Our good neighbors in South Carolina on Sunday read headlines in the Greenville News that Michelin might move a major research and development project out of S.C. to Canada.
That recruiting battle will surely be one of the hot topics at the InnoVenture conference set for March 27-28 in Greenville. John Warner, an outspoken advocate for building a new high-tech oriented economy across South Carolina, puts on the event.
In his blog called “Swamp Fox,” Warner picked up a quote that state leaders need to hear:
“In this global economy, it’s not just who can produce cheaply. It’s who can innovate.”
The quote came from Joel Sawyer, speaking on behalf of S.C. Governor Mark Sanford.
North Carolina leaders pretty much heard the same message recently from Lenovo CEO William Amelio who said companies have no loyalty any more when it comes to location. They are looking for what is best for the firm – location, incentives, tax breaks, and well-trained workers.
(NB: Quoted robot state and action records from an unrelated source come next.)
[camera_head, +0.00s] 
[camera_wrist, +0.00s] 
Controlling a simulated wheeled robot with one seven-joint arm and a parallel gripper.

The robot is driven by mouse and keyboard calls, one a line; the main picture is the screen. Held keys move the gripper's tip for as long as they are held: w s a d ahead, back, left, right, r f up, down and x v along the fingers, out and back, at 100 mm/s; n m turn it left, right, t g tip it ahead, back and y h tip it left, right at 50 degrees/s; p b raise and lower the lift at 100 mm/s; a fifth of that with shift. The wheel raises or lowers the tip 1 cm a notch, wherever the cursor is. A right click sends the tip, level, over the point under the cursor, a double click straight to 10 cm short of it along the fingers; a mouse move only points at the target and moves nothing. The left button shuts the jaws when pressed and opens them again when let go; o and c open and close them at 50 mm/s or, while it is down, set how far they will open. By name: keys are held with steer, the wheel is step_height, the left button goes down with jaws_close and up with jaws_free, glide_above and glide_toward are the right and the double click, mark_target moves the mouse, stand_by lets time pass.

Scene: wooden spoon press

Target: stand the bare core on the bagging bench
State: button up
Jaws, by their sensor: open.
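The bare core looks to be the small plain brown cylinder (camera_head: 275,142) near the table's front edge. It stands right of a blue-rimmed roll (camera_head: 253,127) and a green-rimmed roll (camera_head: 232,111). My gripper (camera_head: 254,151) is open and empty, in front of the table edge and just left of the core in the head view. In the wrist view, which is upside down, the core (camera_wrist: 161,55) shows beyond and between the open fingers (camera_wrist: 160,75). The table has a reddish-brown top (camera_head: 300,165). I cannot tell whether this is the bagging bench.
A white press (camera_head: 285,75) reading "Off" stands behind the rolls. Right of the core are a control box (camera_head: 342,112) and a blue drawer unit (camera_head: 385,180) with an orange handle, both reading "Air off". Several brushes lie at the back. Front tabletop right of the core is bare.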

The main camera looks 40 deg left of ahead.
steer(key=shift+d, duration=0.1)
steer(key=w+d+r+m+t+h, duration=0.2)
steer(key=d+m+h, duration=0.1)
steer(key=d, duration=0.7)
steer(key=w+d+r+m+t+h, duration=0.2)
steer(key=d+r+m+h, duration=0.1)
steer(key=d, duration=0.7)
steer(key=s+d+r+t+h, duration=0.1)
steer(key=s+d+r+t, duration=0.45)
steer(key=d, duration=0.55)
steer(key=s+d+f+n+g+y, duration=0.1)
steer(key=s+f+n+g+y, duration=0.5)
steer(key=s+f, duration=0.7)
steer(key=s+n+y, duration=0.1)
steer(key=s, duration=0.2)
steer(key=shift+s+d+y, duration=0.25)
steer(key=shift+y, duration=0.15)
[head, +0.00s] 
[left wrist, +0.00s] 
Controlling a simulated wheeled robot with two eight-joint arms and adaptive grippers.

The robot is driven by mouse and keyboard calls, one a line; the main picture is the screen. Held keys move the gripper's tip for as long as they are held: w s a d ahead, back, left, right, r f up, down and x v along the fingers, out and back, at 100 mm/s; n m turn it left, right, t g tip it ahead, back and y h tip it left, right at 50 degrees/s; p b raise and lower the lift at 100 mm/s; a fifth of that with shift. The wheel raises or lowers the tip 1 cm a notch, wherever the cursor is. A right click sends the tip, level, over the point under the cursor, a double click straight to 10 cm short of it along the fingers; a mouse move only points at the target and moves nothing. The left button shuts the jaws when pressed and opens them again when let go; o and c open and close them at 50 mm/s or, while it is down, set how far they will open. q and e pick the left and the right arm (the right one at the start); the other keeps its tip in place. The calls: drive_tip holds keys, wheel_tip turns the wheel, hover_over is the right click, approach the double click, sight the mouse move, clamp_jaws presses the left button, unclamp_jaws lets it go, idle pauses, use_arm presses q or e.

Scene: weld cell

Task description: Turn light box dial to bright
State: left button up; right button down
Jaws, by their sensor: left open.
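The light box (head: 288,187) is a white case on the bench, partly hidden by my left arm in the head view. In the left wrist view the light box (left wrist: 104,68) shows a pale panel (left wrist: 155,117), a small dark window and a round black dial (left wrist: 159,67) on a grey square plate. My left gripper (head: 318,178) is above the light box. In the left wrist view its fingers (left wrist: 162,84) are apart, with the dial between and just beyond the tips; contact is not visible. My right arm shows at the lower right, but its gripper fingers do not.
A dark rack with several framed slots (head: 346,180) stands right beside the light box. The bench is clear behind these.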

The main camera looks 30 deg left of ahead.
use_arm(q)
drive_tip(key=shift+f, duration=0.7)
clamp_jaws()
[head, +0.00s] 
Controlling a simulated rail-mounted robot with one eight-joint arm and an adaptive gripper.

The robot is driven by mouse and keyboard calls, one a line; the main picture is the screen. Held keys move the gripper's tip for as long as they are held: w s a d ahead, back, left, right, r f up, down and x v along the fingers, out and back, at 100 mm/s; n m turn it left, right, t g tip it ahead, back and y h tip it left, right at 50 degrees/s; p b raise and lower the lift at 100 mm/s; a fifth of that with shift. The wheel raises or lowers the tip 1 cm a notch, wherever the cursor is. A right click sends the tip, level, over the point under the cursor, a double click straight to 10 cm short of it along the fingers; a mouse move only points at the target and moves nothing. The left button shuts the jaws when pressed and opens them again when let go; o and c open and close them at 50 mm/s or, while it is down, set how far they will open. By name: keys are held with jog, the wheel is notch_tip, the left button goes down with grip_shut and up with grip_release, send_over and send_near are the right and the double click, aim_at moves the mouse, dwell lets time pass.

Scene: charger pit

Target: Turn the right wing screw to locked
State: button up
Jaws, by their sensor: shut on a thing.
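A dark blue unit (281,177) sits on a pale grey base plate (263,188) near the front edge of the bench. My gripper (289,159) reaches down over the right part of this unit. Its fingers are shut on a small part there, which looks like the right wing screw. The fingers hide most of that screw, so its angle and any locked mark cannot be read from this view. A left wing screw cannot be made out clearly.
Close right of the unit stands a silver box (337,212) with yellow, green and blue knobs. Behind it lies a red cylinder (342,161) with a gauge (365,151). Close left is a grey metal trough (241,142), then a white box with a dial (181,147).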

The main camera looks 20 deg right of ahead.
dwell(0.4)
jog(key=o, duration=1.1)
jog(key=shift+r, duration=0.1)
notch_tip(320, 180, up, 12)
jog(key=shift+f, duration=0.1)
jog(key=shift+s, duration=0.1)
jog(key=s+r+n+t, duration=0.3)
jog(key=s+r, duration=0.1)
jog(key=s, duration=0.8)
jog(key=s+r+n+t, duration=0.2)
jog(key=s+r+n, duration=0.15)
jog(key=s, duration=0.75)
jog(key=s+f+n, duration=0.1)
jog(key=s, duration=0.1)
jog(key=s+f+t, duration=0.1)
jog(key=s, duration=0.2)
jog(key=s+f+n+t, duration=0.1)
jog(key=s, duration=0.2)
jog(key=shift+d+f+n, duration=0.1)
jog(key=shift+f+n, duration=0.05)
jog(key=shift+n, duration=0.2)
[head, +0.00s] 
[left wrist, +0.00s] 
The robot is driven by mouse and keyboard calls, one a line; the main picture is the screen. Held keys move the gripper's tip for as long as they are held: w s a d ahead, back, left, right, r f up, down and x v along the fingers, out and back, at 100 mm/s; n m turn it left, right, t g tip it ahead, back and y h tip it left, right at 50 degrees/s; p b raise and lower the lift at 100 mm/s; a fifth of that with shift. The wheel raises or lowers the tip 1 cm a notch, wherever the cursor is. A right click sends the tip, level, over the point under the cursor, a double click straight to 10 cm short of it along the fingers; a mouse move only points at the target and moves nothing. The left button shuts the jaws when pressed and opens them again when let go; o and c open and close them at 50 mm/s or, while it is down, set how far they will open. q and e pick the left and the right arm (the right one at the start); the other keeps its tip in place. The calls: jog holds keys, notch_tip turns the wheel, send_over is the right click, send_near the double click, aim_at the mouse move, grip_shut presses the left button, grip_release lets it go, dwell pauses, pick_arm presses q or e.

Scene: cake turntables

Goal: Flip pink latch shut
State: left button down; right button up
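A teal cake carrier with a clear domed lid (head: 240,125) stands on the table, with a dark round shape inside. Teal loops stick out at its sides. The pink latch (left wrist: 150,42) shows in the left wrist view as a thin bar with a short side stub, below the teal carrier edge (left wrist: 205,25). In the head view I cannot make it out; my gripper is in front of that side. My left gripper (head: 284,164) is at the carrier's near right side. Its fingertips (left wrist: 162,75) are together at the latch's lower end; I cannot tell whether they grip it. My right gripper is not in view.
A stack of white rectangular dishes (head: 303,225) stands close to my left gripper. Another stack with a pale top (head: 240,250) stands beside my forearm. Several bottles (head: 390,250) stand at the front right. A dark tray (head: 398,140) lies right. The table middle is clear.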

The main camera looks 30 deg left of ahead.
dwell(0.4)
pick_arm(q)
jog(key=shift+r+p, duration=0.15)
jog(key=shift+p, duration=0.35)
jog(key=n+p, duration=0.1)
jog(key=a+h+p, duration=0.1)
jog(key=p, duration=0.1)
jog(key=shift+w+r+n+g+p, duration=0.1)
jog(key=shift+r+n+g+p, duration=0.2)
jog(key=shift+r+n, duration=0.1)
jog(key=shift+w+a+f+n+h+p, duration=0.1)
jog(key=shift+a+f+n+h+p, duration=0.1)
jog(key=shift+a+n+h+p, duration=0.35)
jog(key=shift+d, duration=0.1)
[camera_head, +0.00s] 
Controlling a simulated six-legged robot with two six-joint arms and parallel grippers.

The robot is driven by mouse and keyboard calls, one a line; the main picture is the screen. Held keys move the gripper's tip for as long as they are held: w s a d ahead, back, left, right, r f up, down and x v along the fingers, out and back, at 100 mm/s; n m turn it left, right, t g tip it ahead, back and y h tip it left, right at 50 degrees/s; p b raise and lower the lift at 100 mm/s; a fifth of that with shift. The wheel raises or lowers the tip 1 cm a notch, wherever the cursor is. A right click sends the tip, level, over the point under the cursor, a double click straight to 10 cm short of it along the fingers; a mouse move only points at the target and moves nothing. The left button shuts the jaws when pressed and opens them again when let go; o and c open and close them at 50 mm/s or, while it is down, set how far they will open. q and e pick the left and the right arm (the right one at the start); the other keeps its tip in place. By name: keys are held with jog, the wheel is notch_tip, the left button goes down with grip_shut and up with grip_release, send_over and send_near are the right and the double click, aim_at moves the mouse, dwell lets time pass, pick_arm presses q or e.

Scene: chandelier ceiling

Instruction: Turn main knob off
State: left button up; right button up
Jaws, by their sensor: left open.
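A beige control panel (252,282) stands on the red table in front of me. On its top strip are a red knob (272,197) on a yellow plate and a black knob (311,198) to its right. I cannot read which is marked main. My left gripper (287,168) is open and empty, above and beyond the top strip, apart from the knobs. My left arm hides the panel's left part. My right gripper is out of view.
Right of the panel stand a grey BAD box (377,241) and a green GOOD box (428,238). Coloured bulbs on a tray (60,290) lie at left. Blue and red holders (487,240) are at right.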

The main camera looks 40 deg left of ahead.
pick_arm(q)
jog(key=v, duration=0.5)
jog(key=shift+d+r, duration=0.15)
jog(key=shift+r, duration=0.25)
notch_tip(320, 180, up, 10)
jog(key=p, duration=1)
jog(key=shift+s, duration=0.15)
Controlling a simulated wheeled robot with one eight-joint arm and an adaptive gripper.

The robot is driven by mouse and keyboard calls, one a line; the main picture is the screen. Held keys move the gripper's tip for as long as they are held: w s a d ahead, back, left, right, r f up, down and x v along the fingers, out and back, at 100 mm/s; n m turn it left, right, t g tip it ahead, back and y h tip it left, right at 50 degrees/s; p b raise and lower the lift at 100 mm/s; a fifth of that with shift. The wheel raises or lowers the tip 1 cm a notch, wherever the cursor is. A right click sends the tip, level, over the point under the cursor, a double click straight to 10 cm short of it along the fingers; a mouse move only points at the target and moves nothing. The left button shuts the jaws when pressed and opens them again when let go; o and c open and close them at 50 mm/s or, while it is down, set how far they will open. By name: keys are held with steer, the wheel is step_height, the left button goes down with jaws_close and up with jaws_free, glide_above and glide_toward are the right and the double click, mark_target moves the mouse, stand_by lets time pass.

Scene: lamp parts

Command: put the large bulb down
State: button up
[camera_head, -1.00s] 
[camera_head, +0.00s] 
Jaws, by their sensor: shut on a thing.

North Carolina recently had to pull out all stops in keeping Quintiles from moving its entire operation to Kansas City.
While the luring of Google to Lenoir in Western N.C. has sparked a great deal of comment and a review of state incentive packages, the bottom line is that N.C., S.C. and others have to play the incentive game or kiss businesses goodbye.
S.C. already has lost one Michelin R&D project to Canada, Warner noted in his blog.
“What’s great news for Canada, is horrible news for South Carolina in terms of creating and retaining employment for our youth not only because of research jobs that left, but because of the production that will now likely end up in Canada as well,” Warner wrote.
The project at stake for bidding now is called the “Tweel,” which is a non-pneumatic tire and wheel assembly that as Warner noted “flexes like a pneumatic tire but doesn’t have any air pressure in it. Time magazine selected the Tweel as ‘One of the Most Amazing Inventions of 2005,’ and it was invented here in South Carolina.”
But will it be built in Greenville and thus produce jobs?
A Michelin spokesperson laid down the gauntlet to S.C. – “incentives must be considered.”